Sunday, July 8, 2012

Out of Sync


*dusts off the old blog*

I spend a lot of time thinking about this place. It's part of why I update so irregularly - I want the things I say to be accessible to the people who are, (at least hypothetically), reading them.

It's a bad habit for a writer to be in, even an amateur like me.

I come by it honestly, though. I've spent most of my life having difficulty communicating what I think and what I know.


Part of that is simply that I'm very bright. A favorite story of mine about my teen years was the time I skipped from 2nd to 4th year Japanese, while teaching myself Latin. I kept my Japanese notes in Latin for a while, just to maximize study time for both. All this, while managing a full International Baccalaureate course load. I held a B+ average for that program, despite being a very brooding and depressed teenager, and piling on extra things like that.

*pauses*

And I know how that sounds: "I'm super smart, and everyone else is too dumb to understand me!"

I don't mean that at all.

My point is that most people learn to socialize as children. They play with other kids, learn how to get along together. They get a sense for acceptable behavior, figure out how to read unspoken social cues and other very important skills for interacting with people and sharing ideas.

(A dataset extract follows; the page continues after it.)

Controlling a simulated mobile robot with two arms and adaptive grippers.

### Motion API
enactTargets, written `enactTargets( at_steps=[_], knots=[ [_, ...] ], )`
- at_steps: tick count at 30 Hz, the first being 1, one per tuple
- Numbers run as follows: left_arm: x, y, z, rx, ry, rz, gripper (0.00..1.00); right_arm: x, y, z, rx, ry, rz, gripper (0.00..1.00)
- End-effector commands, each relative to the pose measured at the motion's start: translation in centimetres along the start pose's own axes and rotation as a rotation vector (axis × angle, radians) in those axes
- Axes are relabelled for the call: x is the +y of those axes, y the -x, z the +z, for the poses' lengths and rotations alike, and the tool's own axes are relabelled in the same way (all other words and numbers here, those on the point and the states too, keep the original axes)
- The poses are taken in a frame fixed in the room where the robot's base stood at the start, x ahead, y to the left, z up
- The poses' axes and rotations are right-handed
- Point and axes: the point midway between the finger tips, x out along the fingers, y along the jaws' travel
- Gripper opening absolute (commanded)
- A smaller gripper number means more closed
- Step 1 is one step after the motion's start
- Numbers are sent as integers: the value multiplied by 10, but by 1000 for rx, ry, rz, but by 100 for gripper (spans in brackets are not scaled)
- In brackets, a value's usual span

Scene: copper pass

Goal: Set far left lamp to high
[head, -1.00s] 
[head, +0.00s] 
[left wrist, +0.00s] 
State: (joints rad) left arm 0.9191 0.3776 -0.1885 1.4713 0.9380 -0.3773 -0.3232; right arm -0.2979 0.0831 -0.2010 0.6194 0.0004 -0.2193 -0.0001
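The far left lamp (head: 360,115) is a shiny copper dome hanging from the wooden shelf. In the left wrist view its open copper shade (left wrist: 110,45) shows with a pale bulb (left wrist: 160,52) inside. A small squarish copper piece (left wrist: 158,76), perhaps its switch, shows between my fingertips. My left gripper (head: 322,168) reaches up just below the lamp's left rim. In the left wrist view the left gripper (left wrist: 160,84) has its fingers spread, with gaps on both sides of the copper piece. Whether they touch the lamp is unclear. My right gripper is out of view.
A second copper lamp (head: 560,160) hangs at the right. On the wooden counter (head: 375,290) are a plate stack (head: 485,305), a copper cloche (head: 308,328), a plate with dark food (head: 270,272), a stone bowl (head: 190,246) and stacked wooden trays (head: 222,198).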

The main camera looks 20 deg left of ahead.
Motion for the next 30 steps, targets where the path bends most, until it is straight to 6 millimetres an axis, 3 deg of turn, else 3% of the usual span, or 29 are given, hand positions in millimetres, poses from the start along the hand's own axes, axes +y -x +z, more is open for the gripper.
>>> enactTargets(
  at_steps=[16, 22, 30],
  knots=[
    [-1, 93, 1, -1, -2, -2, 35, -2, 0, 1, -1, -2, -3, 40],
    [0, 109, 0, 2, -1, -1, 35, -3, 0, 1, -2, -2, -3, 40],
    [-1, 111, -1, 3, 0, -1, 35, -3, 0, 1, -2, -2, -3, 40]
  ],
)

If you're smart enough, you lack a proper peer group at that critical age. Other children are too slow and limited to be interesting. Adults are better, and when I was very young, I mostly leaned on them for human contact... but they're a different species. A smart child is not a miniature adult. The gulf of experience is too wide. When you're that age, you can't even map the differences.

So if you're smart enough, you miss out in a vital skill set.

I know: I did.

Worse, being smart can be an obstacle to learning what to do. When you're smart, you're used to being right. You go to school, and you know the answers. You solve problems more quickly than everybody else. You remember things better. You correct people a lot. It's easy to get caught up in the notion that everyone else should be doing things your way, rather than accepting some need to change yourself. The whole 'everyone else is stupid' thing?

It's seductive.

I know about this one too. I felt like that as a kid. Indeed, I only escaped it because of an epiphany in the 8th grade. I didn't talk to the other students at my middle school much. They were mostly nice kids, and looking around FB, I think they mostly grew up to be very fine people.

*waves*

We just... didn't have anything to talk about at the time.

Well, one day? I realized that by the time I was grown up, all the people I actually spoke to would be old. My classmates would be running the show. You know, like they are today. I also realized that they would have no real incentive to bridge the gap. It didn't matter what a special snowflake I was, they would never even know. The rest of them had each other. There was no pressing need for them to tease me out of my shell. (I should note that a few did try. The problem was not that I was surrounded by jerks. They were good kids.)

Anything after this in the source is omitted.